Would you pull out every line of the material that contains the string "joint"?

==================================================

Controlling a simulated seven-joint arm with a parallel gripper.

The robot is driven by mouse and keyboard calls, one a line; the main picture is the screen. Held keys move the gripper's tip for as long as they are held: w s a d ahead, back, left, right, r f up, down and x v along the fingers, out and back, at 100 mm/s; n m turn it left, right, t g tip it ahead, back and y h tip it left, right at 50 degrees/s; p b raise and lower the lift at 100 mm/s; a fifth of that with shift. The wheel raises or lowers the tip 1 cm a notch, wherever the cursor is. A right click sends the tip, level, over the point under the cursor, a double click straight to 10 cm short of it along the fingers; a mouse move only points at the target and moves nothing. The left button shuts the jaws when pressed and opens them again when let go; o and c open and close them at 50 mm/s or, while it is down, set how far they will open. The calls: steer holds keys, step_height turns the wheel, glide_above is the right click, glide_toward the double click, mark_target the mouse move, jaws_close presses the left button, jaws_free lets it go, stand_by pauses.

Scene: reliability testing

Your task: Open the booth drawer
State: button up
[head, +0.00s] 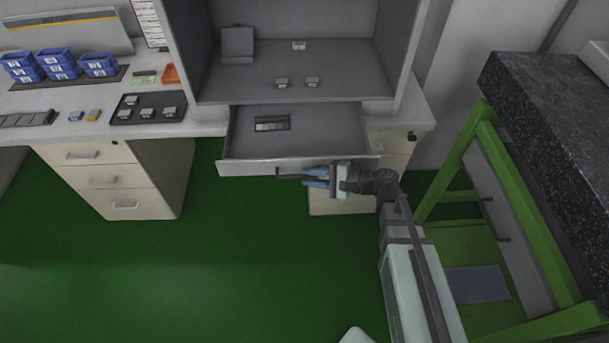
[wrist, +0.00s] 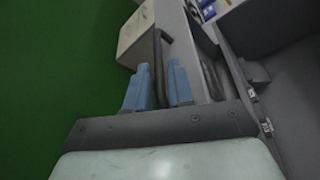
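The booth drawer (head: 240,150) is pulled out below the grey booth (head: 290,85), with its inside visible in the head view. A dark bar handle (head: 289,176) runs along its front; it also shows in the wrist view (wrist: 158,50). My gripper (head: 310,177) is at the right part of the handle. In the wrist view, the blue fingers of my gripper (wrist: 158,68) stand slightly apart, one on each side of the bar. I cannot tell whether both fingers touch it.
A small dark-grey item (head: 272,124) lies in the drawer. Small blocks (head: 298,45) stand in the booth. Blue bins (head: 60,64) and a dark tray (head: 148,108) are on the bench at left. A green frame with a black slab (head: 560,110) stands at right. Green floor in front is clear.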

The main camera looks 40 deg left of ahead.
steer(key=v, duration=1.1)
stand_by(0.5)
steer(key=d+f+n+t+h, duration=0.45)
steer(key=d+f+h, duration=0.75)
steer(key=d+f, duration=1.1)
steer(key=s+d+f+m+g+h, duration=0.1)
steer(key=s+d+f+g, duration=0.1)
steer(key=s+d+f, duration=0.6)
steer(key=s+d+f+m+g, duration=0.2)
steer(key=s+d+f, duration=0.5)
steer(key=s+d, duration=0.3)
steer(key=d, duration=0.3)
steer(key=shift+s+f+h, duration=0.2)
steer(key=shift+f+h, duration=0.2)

==================================================

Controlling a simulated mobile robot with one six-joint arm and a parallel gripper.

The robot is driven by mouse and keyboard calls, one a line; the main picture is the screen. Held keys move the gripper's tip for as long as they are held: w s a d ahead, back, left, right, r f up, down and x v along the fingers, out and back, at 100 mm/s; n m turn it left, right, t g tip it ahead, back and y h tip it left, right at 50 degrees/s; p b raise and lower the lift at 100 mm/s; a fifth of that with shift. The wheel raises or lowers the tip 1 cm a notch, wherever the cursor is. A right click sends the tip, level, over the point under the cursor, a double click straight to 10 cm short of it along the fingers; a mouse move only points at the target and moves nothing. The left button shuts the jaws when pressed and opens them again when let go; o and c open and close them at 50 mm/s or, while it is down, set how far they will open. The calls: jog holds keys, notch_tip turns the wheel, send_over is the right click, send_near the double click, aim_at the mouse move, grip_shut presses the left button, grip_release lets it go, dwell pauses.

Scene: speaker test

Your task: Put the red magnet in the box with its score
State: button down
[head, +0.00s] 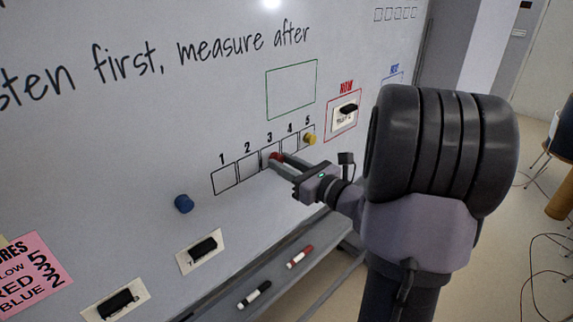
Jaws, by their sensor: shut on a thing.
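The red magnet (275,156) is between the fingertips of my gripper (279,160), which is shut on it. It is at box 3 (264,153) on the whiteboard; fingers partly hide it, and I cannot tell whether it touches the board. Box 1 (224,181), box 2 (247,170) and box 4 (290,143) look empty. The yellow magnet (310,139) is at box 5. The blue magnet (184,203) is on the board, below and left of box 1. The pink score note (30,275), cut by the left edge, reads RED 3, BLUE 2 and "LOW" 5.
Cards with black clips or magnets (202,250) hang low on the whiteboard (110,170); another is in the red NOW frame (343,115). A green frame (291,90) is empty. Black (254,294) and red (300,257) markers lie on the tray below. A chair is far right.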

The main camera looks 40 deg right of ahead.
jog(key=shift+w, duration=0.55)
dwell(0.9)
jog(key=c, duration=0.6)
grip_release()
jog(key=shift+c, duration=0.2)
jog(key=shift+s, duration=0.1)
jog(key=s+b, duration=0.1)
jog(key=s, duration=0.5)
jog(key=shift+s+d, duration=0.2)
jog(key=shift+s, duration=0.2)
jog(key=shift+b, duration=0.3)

==================================================

● **FINISHED ANSWER**
Controlling a simulated seven-joint arm with a parallel gripper.
Controlling a simulated mobile robot with one six-joint arm and a parallel gripper.

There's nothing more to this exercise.